Better not to quote Ramayana because Rama was a greater despot than Singapore/Thai/Indian/Chinese or any other tyrant rulers. Ramayana misleads people. Let free thinking flourish. www.ramayanayb.blogspot.com

6:07 AM  
Anonymous Anonymous said...

There was Arjuna who represented the positive force that overwhelmed the devilishs if my memory of Ramayana is correct

9:05 AM  
Blogger xenoboysg said...

multisubj yb -- the quoted portion happens to be from what is considered the most controversial chapter in the Ramayana where Rama kills Vali.

9:26 AM  
Anonymous Anonymous said...

The first signs of rot are beginning to show. It started with the casino decision. A basic value was compromised giving lots of good reasons.

I remember your MM said that he had made mistake early on by not allowing casinos. So he made it sound as thought if he had made a mistake in not allowing something, then allowing it had to be simply the best possible thing to do.

Now this pay hike. Let's assume for a moment that the current system is actually okay and Singapore is unique and blah. Why was there a need to effect a pay hike when there was no crisis of talent.

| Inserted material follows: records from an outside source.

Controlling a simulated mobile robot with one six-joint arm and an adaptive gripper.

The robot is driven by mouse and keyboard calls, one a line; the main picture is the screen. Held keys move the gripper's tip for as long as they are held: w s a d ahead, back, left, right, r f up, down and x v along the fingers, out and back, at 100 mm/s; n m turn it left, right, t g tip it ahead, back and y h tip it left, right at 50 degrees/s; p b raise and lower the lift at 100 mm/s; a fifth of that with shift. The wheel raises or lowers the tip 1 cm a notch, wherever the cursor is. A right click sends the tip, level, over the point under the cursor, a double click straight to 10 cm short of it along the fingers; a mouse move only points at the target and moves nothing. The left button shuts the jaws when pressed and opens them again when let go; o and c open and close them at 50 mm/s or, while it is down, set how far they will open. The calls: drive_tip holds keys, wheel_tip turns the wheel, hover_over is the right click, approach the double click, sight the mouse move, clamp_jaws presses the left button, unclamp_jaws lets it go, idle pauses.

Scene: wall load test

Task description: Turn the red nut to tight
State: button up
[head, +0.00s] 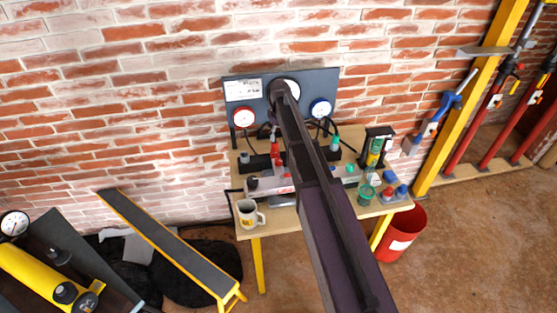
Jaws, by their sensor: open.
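My dark arm link crosses the middle of the head view and covers the centre of the workbench (250,228). I cannot make out my gripper; it seems hidden behind this link. A small red part (277,154) shows on the bench just left of the link, above a grey device (268,184). It is too small to tell whether it is the red nut. A red cap (388,192) and blue caps (401,190) sit at the bench's right end.
A gauge panel (242,89) stands at the bench's back against the brick wall. A red bucket (403,236) stands right; a ramp (165,240) and yellow cylinder (35,277) lie left.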

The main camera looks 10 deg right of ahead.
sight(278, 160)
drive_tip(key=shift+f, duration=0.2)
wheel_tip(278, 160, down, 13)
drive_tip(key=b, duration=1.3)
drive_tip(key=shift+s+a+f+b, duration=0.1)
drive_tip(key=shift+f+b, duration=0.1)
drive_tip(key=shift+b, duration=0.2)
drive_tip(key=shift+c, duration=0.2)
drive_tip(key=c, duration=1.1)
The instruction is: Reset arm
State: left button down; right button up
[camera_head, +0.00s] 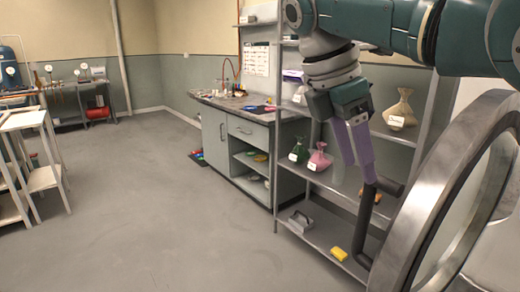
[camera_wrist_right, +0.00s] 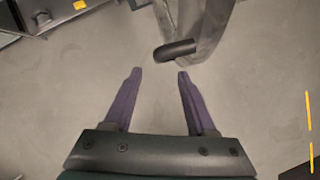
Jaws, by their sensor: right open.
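My right gripper (camera_head: 360,172) hangs down from the right arm in the head view, with its two purple fingers apart and nothing between them. In the right wrist view, the gripper (camera_wrist_right: 159,74) shows both fingers spread, with floor between them. A dark bar handle (camera_head: 364,225) on a large round metal-rimmed door (camera_head: 410,225) is just below and right of the fingertips. Its dark end (camera_wrist_right: 176,50) shows just beyond the fingertips in the wrist view; I see no grip on it. My left gripper is in neither view.
A metal shelf rack (camera_head: 336,186) behind the gripper holds a pink flask (camera_head: 319,158), a green flask (camera_head: 299,150) and a beige flask (camera_head: 399,110). A yellow item (camera_head: 339,253) lies on its low shelf. A grey workbench (camera_head: 240,130) stands further back. Floor (camera_head: 150,220) is clear at left.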

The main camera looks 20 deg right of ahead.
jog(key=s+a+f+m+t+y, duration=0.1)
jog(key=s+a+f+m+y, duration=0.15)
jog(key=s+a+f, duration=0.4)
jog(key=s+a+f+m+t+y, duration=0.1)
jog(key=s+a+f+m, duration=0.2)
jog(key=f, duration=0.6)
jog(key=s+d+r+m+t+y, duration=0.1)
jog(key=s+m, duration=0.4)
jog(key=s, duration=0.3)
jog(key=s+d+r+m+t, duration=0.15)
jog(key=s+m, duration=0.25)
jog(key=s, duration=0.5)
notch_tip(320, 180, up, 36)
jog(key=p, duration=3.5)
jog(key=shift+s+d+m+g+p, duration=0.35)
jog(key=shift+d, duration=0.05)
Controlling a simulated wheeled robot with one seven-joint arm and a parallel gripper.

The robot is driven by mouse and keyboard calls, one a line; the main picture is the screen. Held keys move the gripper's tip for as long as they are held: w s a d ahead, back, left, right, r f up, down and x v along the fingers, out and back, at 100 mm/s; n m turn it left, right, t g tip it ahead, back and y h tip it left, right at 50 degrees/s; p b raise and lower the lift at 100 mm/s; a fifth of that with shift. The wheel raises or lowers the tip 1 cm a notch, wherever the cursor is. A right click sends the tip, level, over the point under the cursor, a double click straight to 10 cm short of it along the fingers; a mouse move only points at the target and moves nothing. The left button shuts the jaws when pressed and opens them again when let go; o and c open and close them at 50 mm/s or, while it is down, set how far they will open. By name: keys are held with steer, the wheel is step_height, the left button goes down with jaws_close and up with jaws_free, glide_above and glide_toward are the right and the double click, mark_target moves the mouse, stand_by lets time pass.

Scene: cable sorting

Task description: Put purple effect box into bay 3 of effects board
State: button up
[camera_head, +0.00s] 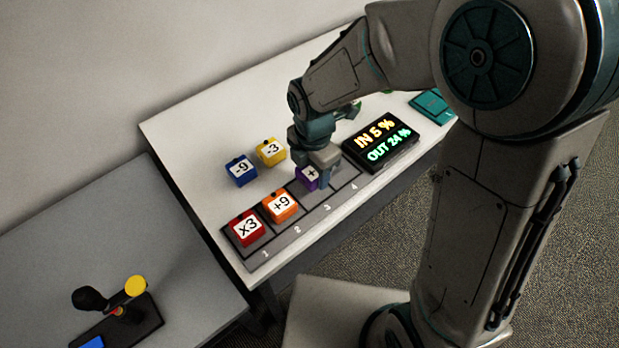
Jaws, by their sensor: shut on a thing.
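The purple effect box (307,178) shows a white label with a plus sign; the rest of it is hidden by my gripper. My gripper (318,180) points down and is shut on the purple box, at or just above bay 3 of the effects board. I cannot tell whether the box touches the board. The dark effects board (318,217) lies along the table's front with bays numbered 1 to 4. A red x3 box (246,229) sits in bay 1 and an orange +9 box (281,207) in bay 2. Bay 4 (345,174) looks empty.
A blue -9 box (240,170) and a yellow -3 box (270,151) stand behind the board. A black display (382,144) reading IN 5 %, OUT 24 % lies right of the board. A teal device (433,105) is farther right. A grey table (80,240) stands at left.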

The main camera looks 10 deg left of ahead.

The system was in place to activate the moment there was a situation where people were not joining. There was a formula in place. Activate it when a need arose.

Was this the only barrier to people entering? What is the system to attract new talent? How do you now ensure that only the right people get attracted? The salary (just like in any job interview) is that last thing that ought to be discussed. Why is it the first? Too many questions?